DeloitteDeloitte's own 'store' in Vienna
A Deloitte report claims what is dubbed the ‘barnacle effect’, where retail management develops an attachment to absolute shop numbers, is in danger of putting some retailers’ survival at risk by not tackling the issue of excess physical space sooner.
Deloitte estimates that online sales already account for the equivalent of more than 60M ft2 of retail space. By the time online sales mature this could increase significantly, potentially rendering large amounts of space obsolete. Earlier this year, Deloitte forecast that some retailers would need to downsize portfolios by as much as 40% as the digital age drives fundamental structural change in the sector.
Hugo Clark, director in Deloitte’s real estate team and report author, says: “The death of the high street is far from being a reality, yet stores are now just one part of a larger, more connected customer experience and many retailers are struggling to define the relevance and future contribution of their physical space. Shops now represent a potentially clumsy, fixed point in an increasingly mobile world. In many cases, they are slow and costly to adapt, expensive to operate and difficult to relinquish once surplus to requirement.”
The challenge for retailers is to ensure the process of downsizing their portfolio is driven by strategy, not opportunity. This must be based on a clear vision of what the ideal footprint should look like, rather than simply cutting stores as and when leases expire. Retailers need to establish the business case for each store, map lease expiries against store performance and understand the potential impact on performance of future rental increases.
Clark added: “Reducing portfolios is not easy.

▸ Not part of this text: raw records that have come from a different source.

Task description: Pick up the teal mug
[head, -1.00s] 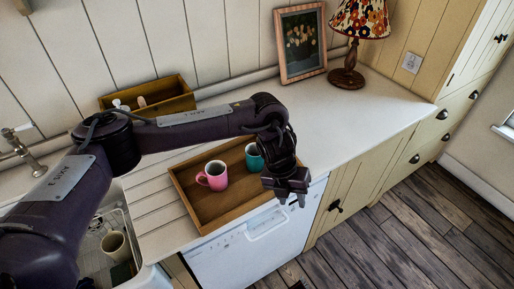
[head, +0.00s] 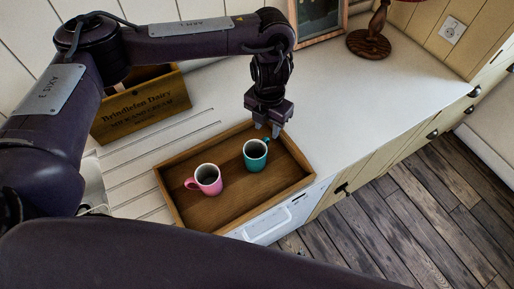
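The teal mug (head: 255,156) stands upright in a wooden tray (head: 292,178) on the counter. Its handle points toward the upper right, close to my fingers. A pink mug (head: 207,180) stands to its left in the same tray, with its handle to the left. My left gripper (head: 267,129) points down just behind the teal mug, at its upper right rim. Its fingertips look slightly apart; whether they touch the mug or its handle I cannot tell. My right gripper is out of view.
A wooden dairy crate (head: 142,108) stands at the back left of the tray. A lamp base (head: 369,43) and a picture frame (head: 320,18) are at the back. The white counter right of the tray (head: 370,100) is clear. My own dark arm link covers the bottom.

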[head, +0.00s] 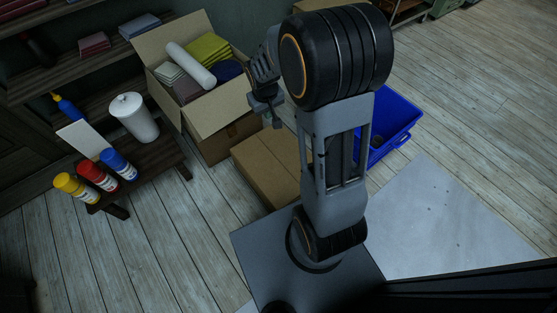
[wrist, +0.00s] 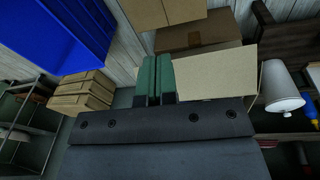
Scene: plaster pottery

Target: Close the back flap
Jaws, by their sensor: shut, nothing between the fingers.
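The open cardboard box (head: 219,144) stands at centre-left in the head view, filled with folded cloths and a white roll. Its back flap (head: 165,36) stands up along the far edge, leaning outward. Another flap (head: 163,97) sticks out at the left, and a near flap (head: 226,105) slopes outward. My gripper (head: 266,116) is beside the box's right side, shut and empty. In the wrist view my gripper (wrist: 156,78) shows green fingers together, with a pale cardboard flap (wrist: 215,75) just right of them. Whether they touch is unclear.
A closed carton (head: 268,165) lies in front of the box, and a blue bin (head: 392,122) stands right of my arm. A low bench at left holds a white canister (head: 133,117) and several coloured bottles (head: 97,176). Shelves (head: 70,62) stand behind. Floor at front left is clear.

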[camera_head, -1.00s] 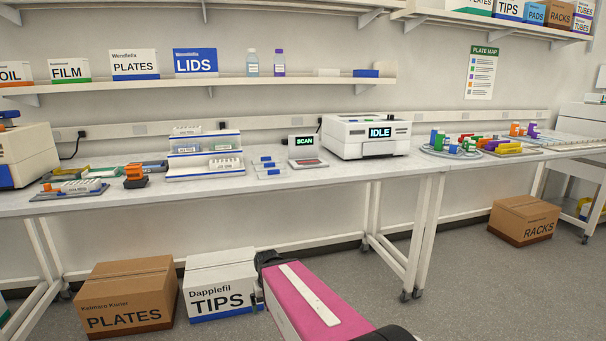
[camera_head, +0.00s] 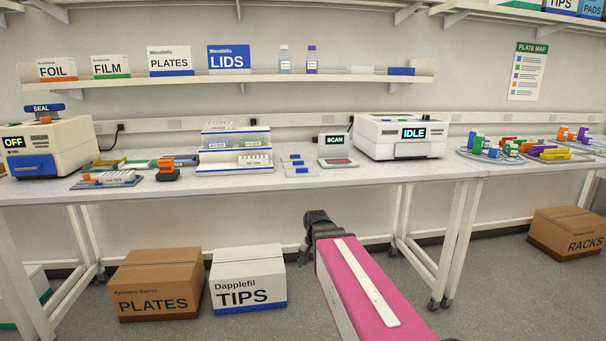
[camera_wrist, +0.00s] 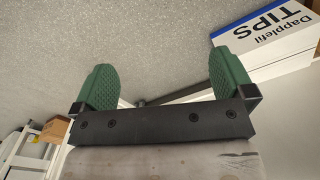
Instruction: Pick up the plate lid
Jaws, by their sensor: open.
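No single piece can be told for certain as the plate lid. Small clear flat pieces with blue parts (camera_head: 297,162) lie on the bench in the head view, left of the scan device; at this size I cannot tell what they are. My gripper is low in front of the bench, its dark end partly hidden in the head view. In the wrist view my gripper (camera_wrist: 165,80) shows two green ribbed fingers spread wide with nothing between them, floor behind.
The white bench (camera_head: 370,176) holds a sealer (camera_head: 60,148), a tiered rack (camera_head: 235,150), a scan device (camera_head: 335,150) and an IDLE machine (camera_head: 400,136). A LIDS box (camera_head: 229,59) stands on the shelf. PLATES (camera_head: 160,285) and TIPS (camera_head: 247,280) boxes sit on the floor.

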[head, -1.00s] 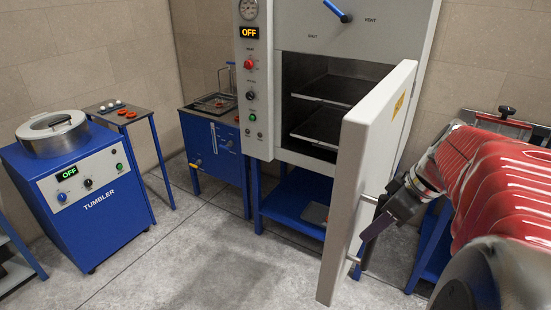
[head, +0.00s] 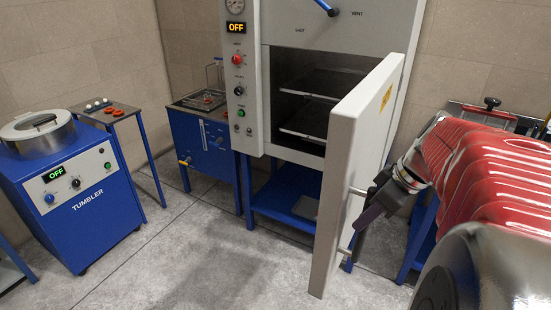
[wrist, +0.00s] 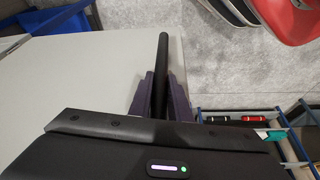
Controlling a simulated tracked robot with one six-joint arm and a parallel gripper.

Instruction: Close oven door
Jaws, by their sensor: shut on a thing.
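The oven (head: 249,75) stands against the back wall with its light grey door (head: 349,150) swung wide open toward me. Dark shelves (head: 310,85) show inside it. The door's bar handle (head: 342,251) is on the door's right-facing side in the head view. My gripper (head: 364,215) is at that handle, beside the door. In the wrist view, the dark handle bar (wrist: 162,60) runs between the two purple fingers of my gripper (wrist: 162,98), which are shut on it. The pale door panel (wrist: 90,75) fills the left of that view.
A blue tumbler (head: 75,200) and a small side table (head: 107,112) stand at the left. A blue bath unit (head: 205,145) is left of the oven. A blue-legged bench (head: 418,235) stands at the right behind my arm. The floor in front of the oven is clear.

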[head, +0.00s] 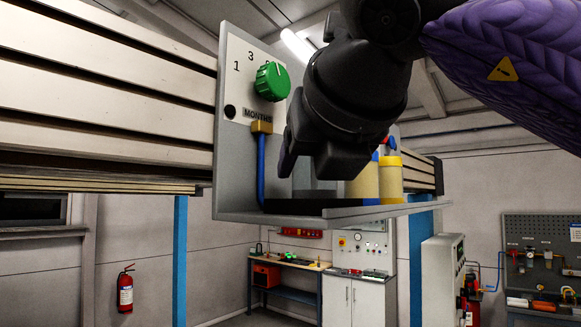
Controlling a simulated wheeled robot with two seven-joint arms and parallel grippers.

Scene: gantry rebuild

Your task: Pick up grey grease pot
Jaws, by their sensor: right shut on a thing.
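The grey grease pot (314,182) stands in the bracket on the gantry beam, in the middle of the head view. Its upper part is hidden behind my right gripper. My right gripper (312,165) reaches down from the upper right and is shut on the grey pot. The pot's base is close to the dark floor of the bracket; I cannot tell whether it touches. My left gripper is not in view.
Two cream pots (364,183) stand just right of the grey pot. A panel with a green dial (272,82) and a blue hose (261,170) are on the left. The grey bracket (228,205) has a front lip. A beam (110,90) runs left.

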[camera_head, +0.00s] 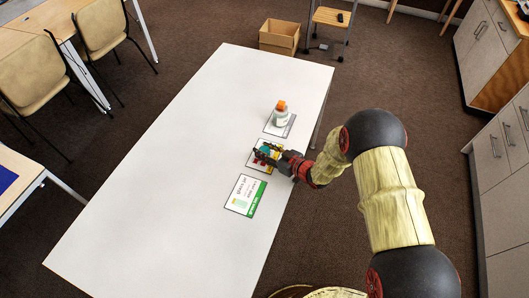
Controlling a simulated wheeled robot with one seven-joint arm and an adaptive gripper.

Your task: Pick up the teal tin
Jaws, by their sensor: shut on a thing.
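A small teal tin (266,149) shows in the head view at the middle card on the white table, partly hidden by my gripper. My gripper (268,156) reaches in from the right, low over that card, and is shut on the teal tin. I cannot tell whether the tin touches the card or is just above it.
A white bottle with an orange cap (280,116) stands on a card behind my gripper. A green-and-white card (245,195) lies in front. The white table (150,200) is clear to the left. Chairs (30,75), a cardboard box (279,37) and cabinets (500,150) stand around it.

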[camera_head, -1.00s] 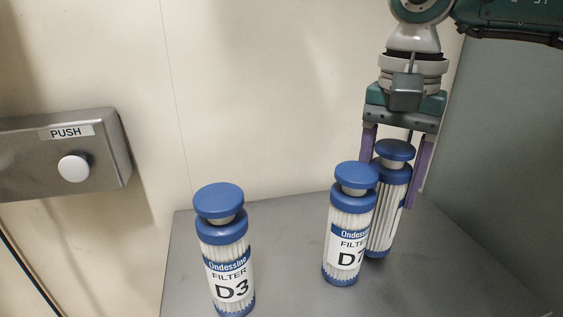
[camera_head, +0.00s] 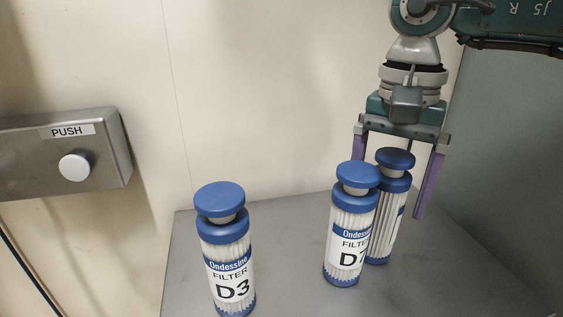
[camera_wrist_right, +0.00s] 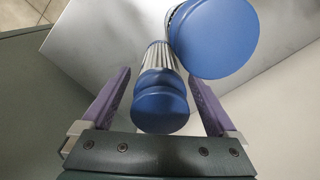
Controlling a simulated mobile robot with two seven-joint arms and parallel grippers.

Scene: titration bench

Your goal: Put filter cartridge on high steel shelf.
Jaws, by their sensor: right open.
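Three white pleated filter cartridges with blue caps stand upright on the steel shelf (camera_head: 290,285). The D3 cartridge (camera_head: 226,255) is at the left, and the D7 cartridge (camera_head: 349,225) is right of centre. A third cartridge (camera_head: 394,210) stands just behind and right of D7, which partly hides it; its label is mostly hidden. My right gripper (camera_head: 389,190) is open above and around this rear cartridge, with a purple finger on each side. The right wrist view shows its cap (camera_wrist_right: 160,110) between the spread fingers. My left gripper is out of view.
A metal box with a PUSH label and a white button (camera_head: 75,167) is on the wall at the left. The wall rises close behind the shelf, and a grey panel (camera_head: 510,160) borders the right. Shelf surface is clear between D3 and D7.

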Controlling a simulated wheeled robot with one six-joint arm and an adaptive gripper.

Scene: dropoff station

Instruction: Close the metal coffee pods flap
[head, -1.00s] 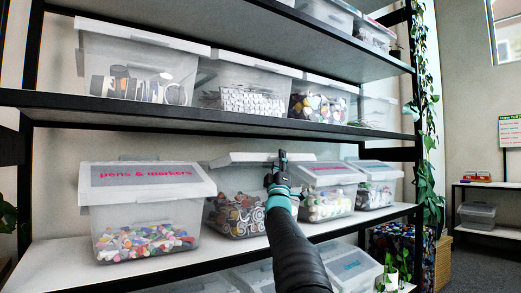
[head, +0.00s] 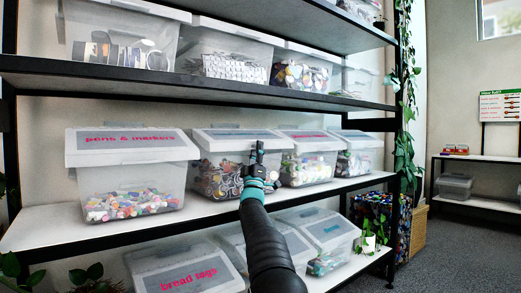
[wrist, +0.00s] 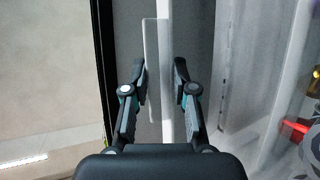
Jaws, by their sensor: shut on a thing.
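The metal coffee pods flap (head: 218,142) is the white lid with a grey label of the second clear bin on the middle shelf. It lies down over the bin, and I cannot tell if it is fully seated. The bin (head: 206,170) holds many round, patterned pods. My gripper (head: 259,149) is at the front right of this lid and covers part of it. In the wrist view my gripper (wrist: 161,75) has its two fingers on either side of the pale lid edge (wrist: 164,35), shut on it.
The pens & markers bin (head: 130,180) stands close on the left. Another closed bin (head: 308,168) stands close on the right. The upper shelf edge (head: 190,85) runs above. Lidded bins, one marked bread tags (head: 188,278), sit below.

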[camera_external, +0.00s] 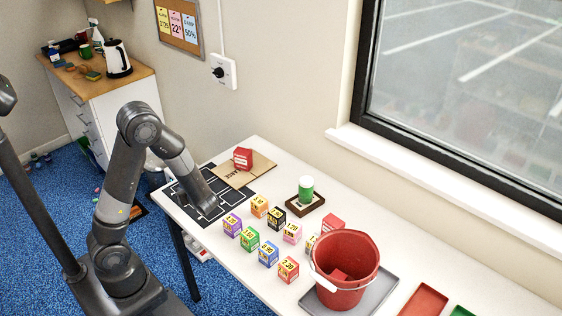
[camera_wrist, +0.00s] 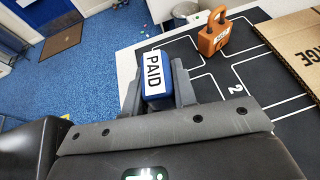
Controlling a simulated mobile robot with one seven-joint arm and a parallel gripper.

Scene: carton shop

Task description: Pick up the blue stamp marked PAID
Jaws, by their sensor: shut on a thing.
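The blue stamp (camera_wrist: 155,87) has a white label reading PAID and shows in the middle of the wrist view. My gripper (camera_wrist: 157,94) is shut on it, with one grey finger on each side. The stamp is over the black mat near the table's edge; I cannot tell whether it touches the mat. In the external view my gripper (camera_external: 207,208) is low over the mat (camera_external: 183,196), and the stamp is hidden there.
An orange padlock-shaped thing (camera_wrist: 214,36) stands on the mat to the right of the stamp. A cardboard sheet (camera_external: 233,180) bears a red block (camera_external: 243,158). Several coloured cubes (camera_external: 268,254), a green-and-white container (camera_external: 306,189) and a red bucket (camera_external: 345,297) stand farther along the table.

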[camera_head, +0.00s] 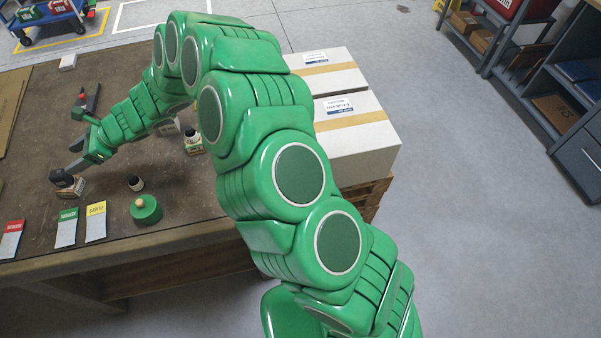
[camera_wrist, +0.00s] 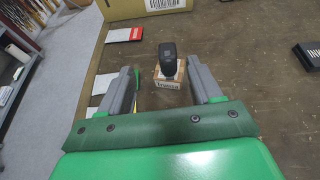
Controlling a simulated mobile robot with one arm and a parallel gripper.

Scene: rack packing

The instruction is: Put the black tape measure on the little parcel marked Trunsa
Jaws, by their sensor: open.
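A black rounded thing that looks like the tape measure (camera_head: 61,178) rests on a small cardboard parcel (camera_head: 73,190) at the left of the table. In the wrist view the black tape measure (camera_wrist: 168,60) stands on the small parcel (camera_wrist: 167,84), whose printed label is too small to read. My gripper (camera_head: 73,157) is open and empty, just behind and above them in the head view. In the wrist view, the parcel and tape measure show between the two grey fingers of my gripper (camera_wrist: 163,74), apart from both. I cannot tell which parcel is marked Trunsa.
On the table (camera_head: 170,190) are a dark little jar (camera_head: 135,183), a green disc with a wooden knob (camera_head: 146,210), red (camera_head: 12,239), green (camera_head: 66,228) and yellow (camera_head: 96,222) cards, and another small parcel (camera_head: 194,148) bearing a dark item. White cartons (camera_head: 355,140) stand at the right.

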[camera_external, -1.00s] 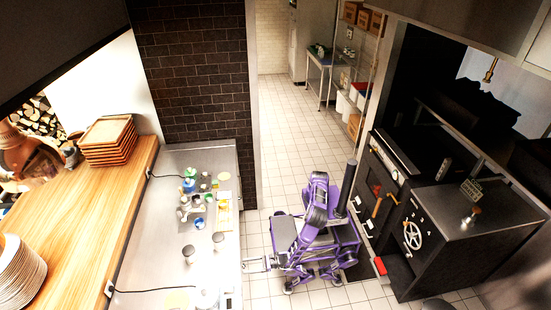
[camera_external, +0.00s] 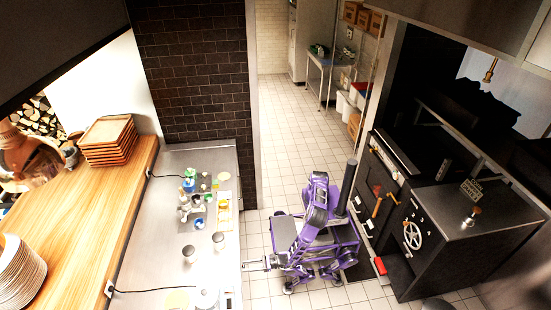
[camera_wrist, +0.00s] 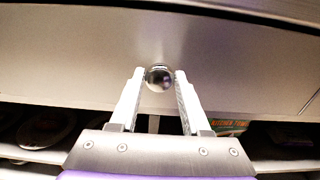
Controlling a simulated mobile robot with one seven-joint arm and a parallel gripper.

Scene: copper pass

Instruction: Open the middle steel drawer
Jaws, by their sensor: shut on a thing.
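A steel drawer front (camera_wrist: 70,55) fills the upper part of the wrist view. A shiny round knob (camera_wrist: 158,77) sticks out from it near the lower edge. My gripper (camera_wrist: 159,73) has its two white fingers on either side of the knob and is shut on it. In the external view my gripper (camera_external: 246,266) is at the right edge of the steel counter (camera_external: 170,225). The drawer fronts under the counter are hidden there. The drawer looks closed, as far as the wrist view shows.
Below the drawer front is a dark open shelf with plates (camera_wrist: 45,127) and a green and red box (camera_wrist: 228,126). Jars and bottles (camera_external: 195,200) stand on the counter. A dark oven block (camera_external: 460,235) stands behind my base. Tiled floor (camera_external: 290,130) is free beyond it.

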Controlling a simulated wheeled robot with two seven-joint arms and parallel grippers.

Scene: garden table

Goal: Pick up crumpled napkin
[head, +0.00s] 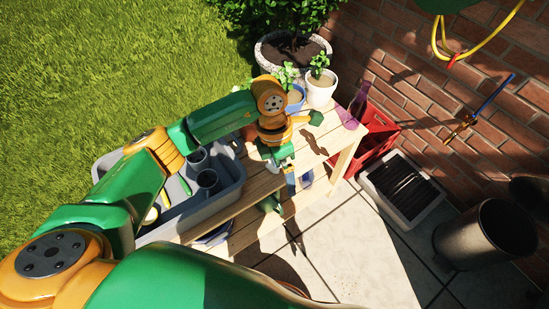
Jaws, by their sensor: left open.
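My left arm reaches in from the left over the wooden garden table (237,207). Its gripper (283,166) points down above the table's front part and is open. I cannot make out a crumpled napkin; the gripper and wrist hide part of the tabletop beneath them. Whether anything lies between the fingers is too small to tell. My right gripper is not in view.
A grey tub (240,180) with dark cups stands on the table's left. A white plant pot (320,92), a blue pot (296,99) and a purple glass vessel (355,108) stand at its far end. A red crate (377,150) is on the ground beyond.

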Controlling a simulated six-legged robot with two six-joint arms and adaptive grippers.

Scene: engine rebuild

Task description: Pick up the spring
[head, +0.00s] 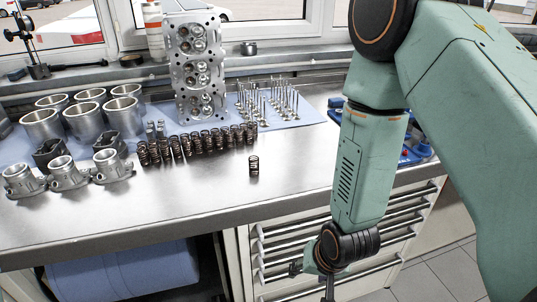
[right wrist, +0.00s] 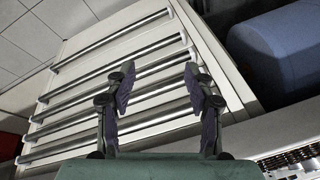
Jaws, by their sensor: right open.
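A single dark coil spring (head: 254,166) stands upright on the bare metal workbench (head: 215,190), apart from the others. A row of similar springs (head: 195,143) stands behind it to the left. My right gripper (head: 328,285) hangs low in front of the drawers, below the bench top, to the right of the lone spring and apart from it. In the right wrist view my right gripper (right wrist: 158,85) is open and empty, with its two fingers spread. The spring does not show in the right wrist view. My left gripper is not in view.
Cylinder liners (head: 88,110) and throttle-like metal parts (head: 68,172) stand at the left. A cylinder head (head: 196,70) and several valves (head: 268,102) are behind the springs. The drawer cabinet (right wrist: 75,90) has long bar handles. The bench front around the lone spring is clear.

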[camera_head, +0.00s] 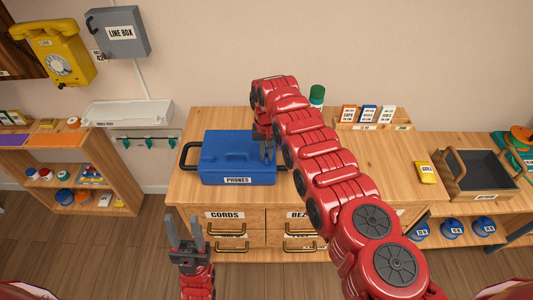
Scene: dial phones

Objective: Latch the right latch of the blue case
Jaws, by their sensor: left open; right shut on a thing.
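The blue case (225,160), labelled PHONES, sits closed-looking on the wooden cabinet top. My right gripper (267,158) reaches down over the right part of the case from behind. It is shut on something small there, seemingly the right latch, but its fingers hide the latch and I cannot tell the latch's position. My left gripper (187,238) is open and empty, pointing up in front of the cabinet drawers, below and left of the case. A black side handle (184,156) shows at the case's left.
My right arm crosses the cabinet top (400,165). Behind it stand a green-topped bottle (317,95) and a card rack (370,116). A yellow box (425,172) and a dark tray (485,175) are at right. A yellow phone (55,55) and grey line box (118,33) hang on the wall.

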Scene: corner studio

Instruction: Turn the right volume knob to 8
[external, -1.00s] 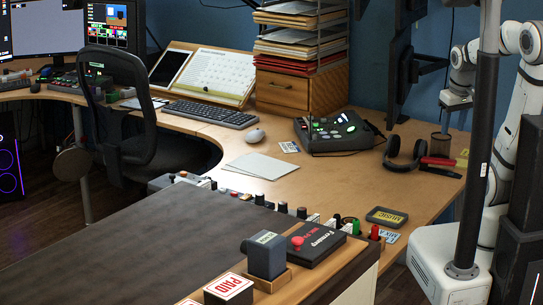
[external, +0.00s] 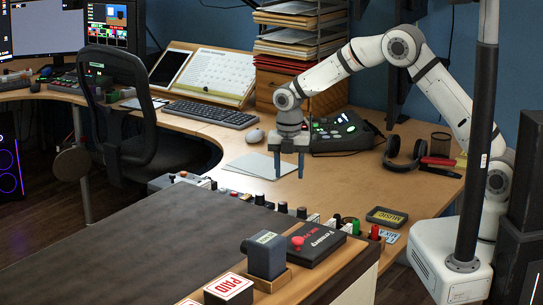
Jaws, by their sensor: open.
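My gripper (external: 289,172) is in the middle of the external view, pointing down with its two dark fingers apart and nothing between them. It hangs in front of the black control box with lit buttons (external: 340,133) and beyond the row of small controls. Small dark knobs, one of them here (external: 283,207) and another to its right (external: 302,212), stand along the far edge of the dark-topped desk. I cannot tell which is the right volume knob. Markings and knob angles are too small to read.
A pole (external: 474,150) stands in front of my arm. Headphones (external: 404,155) and a red-handled tool (external: 438,162) lie on the wooden desk. White sheets (external: 262,166) lie behind my gripper.

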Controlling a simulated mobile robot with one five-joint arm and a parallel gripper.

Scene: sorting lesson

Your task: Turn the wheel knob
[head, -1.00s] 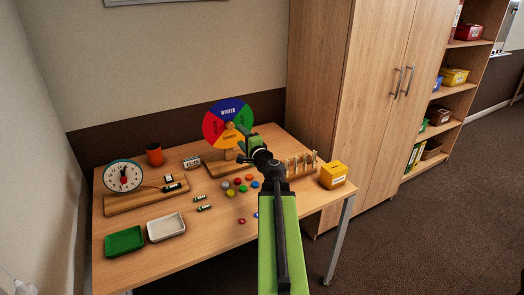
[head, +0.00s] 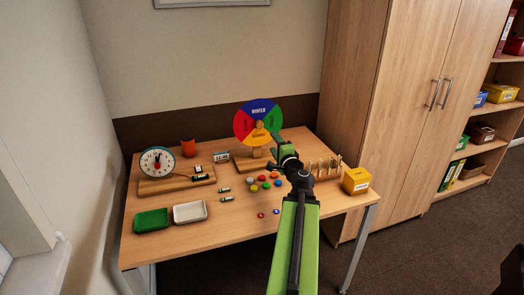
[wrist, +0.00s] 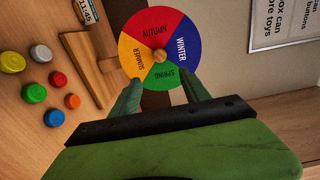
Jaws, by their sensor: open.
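The colour wheel (head: 245,123) stands upright on a wooden stand at the back of the table. It has blue, green, yellow and red parts, with blue "WINTER" at the top. Its wooden knob (head: 260,125) is at the centre. In the wrist view the wheel (wrist: 180,28) is seen turned, with the knob (wrist: 160,56) just beyond the fingertips and about midway between them. My gripper (wrist: 161,84) is open and empty. In the head view my gripper (head: 279,148) is in front of the wheel's lower right and looks apart from the knob.
Coloured buttons (head: 265,187) lie left of my arm. A peg rack (head: 323,172) and a yellow box (head: 356,181) stand at the right.

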Inflexible lease structures in particular mean that a decision to downsize store portfolios can take a considerable length of time to implement cost effectively. The mistake that many retailers make is waiting until the eleventh hour to 'rightsize' their portfolio, when cash to support lease surrenders is not available.
“Well funded businesses should consider investing spare cash into negotiating surrenders of their poorest performing stores. While this is unlikely to be cheap, it may prove to be a good long term investment. Many retailers who don’t manage this approach proactively only consider consolidating their store portfolio under the shadow of a refinancing negotiation.”
‘Store only’ shopping, a purchase in store with no prior online research, remains the biggest single channel for non-food transactions accounting for 72% of total sales. Stores will remain a critical element in the multichannel world but whether acquiring new space, renewing existing leases or downsizing an existing retail portfolio, the flexibility of the physical space and its ability to adapt to changing retail models should be paramount.
Clark concluded: “Given the rapidly changing retail environment and the speed with which new technologies are emerging and impacting on the use of physical space, the biggest challenge facing retailers is to continually test and challenge the size, shape and purpose of their store portfolios. This is likely to be a constant but critical process of evolution for retailers seeking not just to survive but to flourish.”